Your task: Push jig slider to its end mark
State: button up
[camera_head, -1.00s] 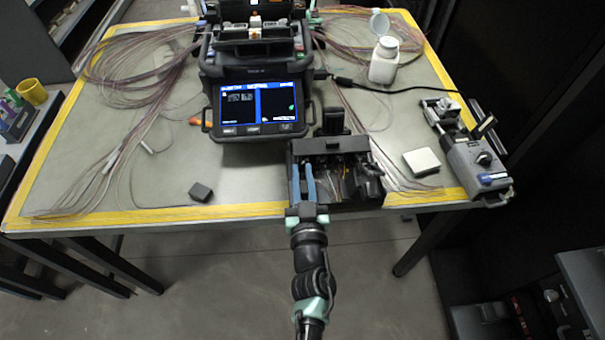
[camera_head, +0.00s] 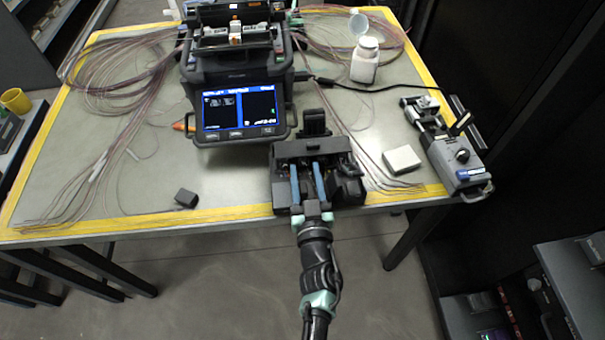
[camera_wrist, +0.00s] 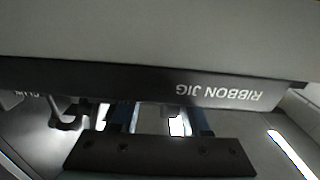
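A black box-shaped fixture (camera_head: 283,188) sits at the table's front edge in the head view. In the wrist view a black edge (camera_wrist: 150,84) carries the words RIBBON JIG upside down. My gripper (camera_head: 306,166) reaches over the fixture from the front, its two blue fingers apart with a visible gap and nothing seen between them. In the wrist view, parts of the blue fingers (camera_wrist: 160,120) show between the labelled edge and a dark bar with screws. I cannot make out the slider or its end mark. Whether the fingers touch the fixture is unclear.
The splicer (camera_head: 240,72) with a lit screen stands behind the fixture. A pale block (camera_head: 402,160) and a grey device with a knob (camera_head: 458,160) lie to the right. A white bottle (camera_head: 365,62) is behind. A small dark block (camera_head: 186,199) lies left, amid bare table.

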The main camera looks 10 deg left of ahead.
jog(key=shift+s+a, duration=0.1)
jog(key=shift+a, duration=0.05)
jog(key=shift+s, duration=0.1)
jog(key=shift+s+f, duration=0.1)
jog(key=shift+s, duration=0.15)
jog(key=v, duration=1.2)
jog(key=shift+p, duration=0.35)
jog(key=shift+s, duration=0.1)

*WHAT THE EXERCISE ASKS*.
Every line of the data above should be quoted exactly. Omit the pictures.

*WORKED SOLUTION*.
Your task: Push jig slider to its end mark
State: button up
[camera_head, -1.00s] 
[camera_head, +0.00s] 
[camera_wrist, +0.00s] 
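A black box-shaped fixture (camera_head: 283,188) sits at the table's front edge in the head view. In the wrist view a black edge (camera_wrist: 150,84) carries the words RIBBON JIG upside down. My gripper (camera_head: 306,166) reaches over the fixture from the front, its two blue fingers apart with a visible gap and nothing seen between them. In the wrist view, parts of the blue fingers (camera_wrist: 160,120) show between the labelled edge and a dark bar with screws. I cannot make out the slider or its end mark. Whether the fingers touch the fixture is unclear.
The splicer (camera_head: 240,72) with a lit screen stands behind the fixture. A pale block (camera_head: 402,160) and a grey device with a knob (camera_head: 458,160) lie to the right. A white bottle (camera_head: 365,62) is behind. A small dark block (camera_head: 186,199) lies left, amid bare table.

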The main camera looks 10 deg left of ahead.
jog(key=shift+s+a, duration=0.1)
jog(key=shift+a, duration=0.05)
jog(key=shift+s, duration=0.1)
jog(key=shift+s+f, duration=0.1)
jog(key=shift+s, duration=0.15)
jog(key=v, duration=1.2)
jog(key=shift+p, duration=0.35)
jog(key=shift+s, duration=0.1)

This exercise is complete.